Tel Aviv-J'lem road to receive NIS 2.5b. overhaul

Project to upgrade Road 1; travelers advised to make use of alternative routes, to minimize traffic jams.

June 13, 2013 17:22
3 minute read.
Projection of Road 1 project.

Road 1 project projection 370. (photo credit: Ministry of Transportation.)

The Transportation Ministry and the Israel National Roads Company have embarked upon on a NIS 2.5 billion project to overhaul a large chunk of Highway 1 – the main traffic conduit between Tel Aviv and Jerusalem, the ministry announced on Wednesday.

The road upgrades are will affect the section of Highway 1 that stretches from Sha’ar Hagai to the entrance of the capital.

Transportation Minister Yisrael Katz revealed the details of the plans – including new bridges, tunnels and interchanges – at a work site briefing on Wednesday alongside Shai Beres, CEO of Netivei Israel, the Israel National Roads Company.

Calling the project one of the most important plans of the Transportation Ministry today, Katz stressed that upgrading Highway 1 will improve the flow of vehicles in one of Israel’s most significant arteries.

According to the plans, the road will be expanded into three lanes in each direction along this 16-km. stretch, and will feature improved safety, with the addition of wider shoulders and the elimination of sharp turns and steep climbs, the ministry said.

An extensive system of new bridges and tunnels, as well as three new interchanges in Neveh Ilan, Hemed and Harel are critical aspects of the project.

The old Harel bridge, built decades ago, will be eliminated, and in its place will be two 700-m. tunnels that pass under the Harel ridge. Near the new Harel interchange will be a public-transportation terminal serving passengers traveling to both Jerusalem and Tel Aviv, the ministry explained.

The upgrades have plans to get rid of a dangerous portion of the road around Motza and instead to establish two threelane bridges of 800 m. in length that will crop up above Emek Motza.

“The expansion of Highway 1 into three lanes and the elimination of dangerous curves at Motza will enable tens of thousands of commuters to pass by traffic jams and reach Jerusalem quickly and safely,” Katz said.

Work began several months ago on the Sha’ar Hagai- to- Shoresh stretch of the Highway 1 upgrade, and little disturbance to traffic has occurred during the process, Katz stressed.

At Sha’ar Hagai, workers are constructing a special ecological corridor that allows animals dwelling in the surrounding woods to cross safely from one side of the highway to another.

During the renovation process two lanes will remain open in each direction on the highway, Beres explained.
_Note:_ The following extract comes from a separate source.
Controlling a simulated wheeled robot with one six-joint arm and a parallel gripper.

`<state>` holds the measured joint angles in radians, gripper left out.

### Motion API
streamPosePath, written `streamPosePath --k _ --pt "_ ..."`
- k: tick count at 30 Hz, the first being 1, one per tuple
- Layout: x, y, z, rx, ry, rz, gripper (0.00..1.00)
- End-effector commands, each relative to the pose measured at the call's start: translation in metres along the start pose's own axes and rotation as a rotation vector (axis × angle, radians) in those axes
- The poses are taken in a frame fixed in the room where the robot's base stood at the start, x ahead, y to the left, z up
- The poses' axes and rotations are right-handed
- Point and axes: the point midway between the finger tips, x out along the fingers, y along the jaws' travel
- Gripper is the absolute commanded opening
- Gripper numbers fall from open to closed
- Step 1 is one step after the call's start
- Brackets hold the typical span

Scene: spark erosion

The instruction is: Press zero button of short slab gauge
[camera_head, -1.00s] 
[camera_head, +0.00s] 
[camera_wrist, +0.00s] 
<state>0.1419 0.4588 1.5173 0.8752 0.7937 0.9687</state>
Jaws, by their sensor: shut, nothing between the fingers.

In order to minimize traffic jams during the massive construction project, however, road workers will be enhancing an alternative route – Highway 443 – serving as a second main artery into Jerusalem while the Highway 1 overhaul is occurring, the ministry said.

The Highway 443 upgrade includes the addition of a third lane along several sections of the road exclusively for public transportation use, as well as a third public transport lane at all traffic light junctions between Shemen interchange and Maccabim interchange, in both directions.

Many intercity bus lines that travel to Jerusalem on Highway 1 will travel on Highway 443 instead, in order to reduce the traffic load and shorten the duration of the trip, said the ministry. As a portion of Highway 443 crosses through the West Bank, additional inspection booths, as well as designated public transportation lanes, will be added to the Ofer and Maccabim checkpoints.

Near Mitzpe Modi’in will be a park-and-ride facility, first with 500 parking spaces and then with an additional 1,800, allowing travelers from the South and Highway 6 to park their cars and take special shuttles to Jerusalem instead, the ministry said. A tender for the operation of these shuttles is to be issued in the coming days.

Egged line 100, which connects travelers from the Shapirim park-and-ride lot to Jerusalem, would continue to operate, and the relevant authorities are to examine the possibility of extending the line’s route to additional portions of Jerusalem.

Currently the bus only stops in the National Precinct – home to the High Court of Justice, the Knesset, the Israel Museum and a few other points in that region. A direct train line from Tel Aviv to Jerusalem is planned to run mornings and evenings, cutting travel time from 80 to 65 minutes.

All the infrastructure upgrades will be accompanied by a massive media campaign to inform drivers about the changes, as well as to encourage them to take advantage of the alternative routes provided, the ministry said.